SOURCE EXCERPT:
######
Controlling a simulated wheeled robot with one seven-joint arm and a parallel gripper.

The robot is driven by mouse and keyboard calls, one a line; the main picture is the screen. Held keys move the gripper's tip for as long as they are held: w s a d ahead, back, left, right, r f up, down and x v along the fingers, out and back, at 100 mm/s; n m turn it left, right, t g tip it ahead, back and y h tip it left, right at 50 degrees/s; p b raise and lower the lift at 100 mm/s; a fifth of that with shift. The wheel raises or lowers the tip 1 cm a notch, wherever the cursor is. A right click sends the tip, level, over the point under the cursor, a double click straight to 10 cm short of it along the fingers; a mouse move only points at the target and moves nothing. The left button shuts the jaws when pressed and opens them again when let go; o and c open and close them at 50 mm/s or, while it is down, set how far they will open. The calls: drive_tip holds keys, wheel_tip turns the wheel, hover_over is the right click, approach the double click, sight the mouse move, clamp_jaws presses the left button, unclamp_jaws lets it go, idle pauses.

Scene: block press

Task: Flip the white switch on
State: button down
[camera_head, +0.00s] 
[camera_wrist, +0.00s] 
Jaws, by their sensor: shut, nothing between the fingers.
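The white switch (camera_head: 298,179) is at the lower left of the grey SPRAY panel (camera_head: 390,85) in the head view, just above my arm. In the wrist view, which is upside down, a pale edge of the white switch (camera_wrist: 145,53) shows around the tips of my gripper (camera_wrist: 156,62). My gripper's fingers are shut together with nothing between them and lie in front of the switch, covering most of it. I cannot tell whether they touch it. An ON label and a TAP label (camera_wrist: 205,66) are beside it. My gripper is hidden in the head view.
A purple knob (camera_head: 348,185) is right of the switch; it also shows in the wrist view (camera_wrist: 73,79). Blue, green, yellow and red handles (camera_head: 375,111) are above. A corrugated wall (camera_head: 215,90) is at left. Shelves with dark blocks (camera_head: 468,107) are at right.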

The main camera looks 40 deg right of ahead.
######
INSTRUCTIONS FOR THE TASK: Copy every line of the material, please, keeping it exactly the same.

EXERCISE SOLUTION:
Controlling a simulated wheeled robot with one seven-joint arm and a parallel gripper.

The robot is driven by mouse and keyboard calls, one a line; the main picture is the screen. Held keys move the gripper's tip for as long as they are held: w s a d ahead, back, left, right, r f up, down and x v along the fingers, out and back, at 100 mm/s; n m turn it left, right, t g tip it ahead, back and y h tip it left, right at 50 degrees/s; p b raise and lower the lift at 100 mm/s; a fifth of that with shift. The wheel raises or lowers the tip 1 cm a notch, wherever the cursor is. A right click sends the tip, level, over the point under the cursor, a double click straight to 10 cm short of it along the fingers; a mouse move only points at the target and moves nothing. The left button shuts the jaws when pressed and opens them again when let go; o and c open and close them at 50 mm/s or, while it is down, set how far they will open. The calls: drive_tip holds keys, wheel_tip turns the wheel, hover_over is the right click, approach the double click, sight the mouse move, clamp_jaws presses the left button, unclamp_jaws lets it go, idle pauses.

Scene: block press

Task: Flip the white switch on
State: button down
[camera_head, +0.00s] 
[camera_wrist, +0.00s] 
Jaws, by their sensor: shut, nothing between the fingers.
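The white switch (camera_head: 298,179) is at the lower left of the grey SPRAY panel (camera_head: 390,85) in the head view, just above my arm. In the wrist view, which is upside down, a pale edge of the white switch (camera_wrist: 145,53) shows around the tips of my gripper (camera_wrist: 156,62). My gripper's fingers are shut together with nothing between them and lie in front of the switch, covering most of it. I cannot tell whether they touch it. An ON label and a TAP label (camera_wrist: 205,66) are beside it. My gripper is hidden in the head view.
A purple knob (camera_head: 348,185) is right of the switch; it also shows in the wrist view (camera_wrist: 73,79). Blue, green, yellow and red handles (camera_head: 375,111) are above. A corrugated wall (camera_head: 215,90) is at left. Shelves with dark blocks (camera_head: 468,107) are at right.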

The main camera looks 40 deg right of ahead.

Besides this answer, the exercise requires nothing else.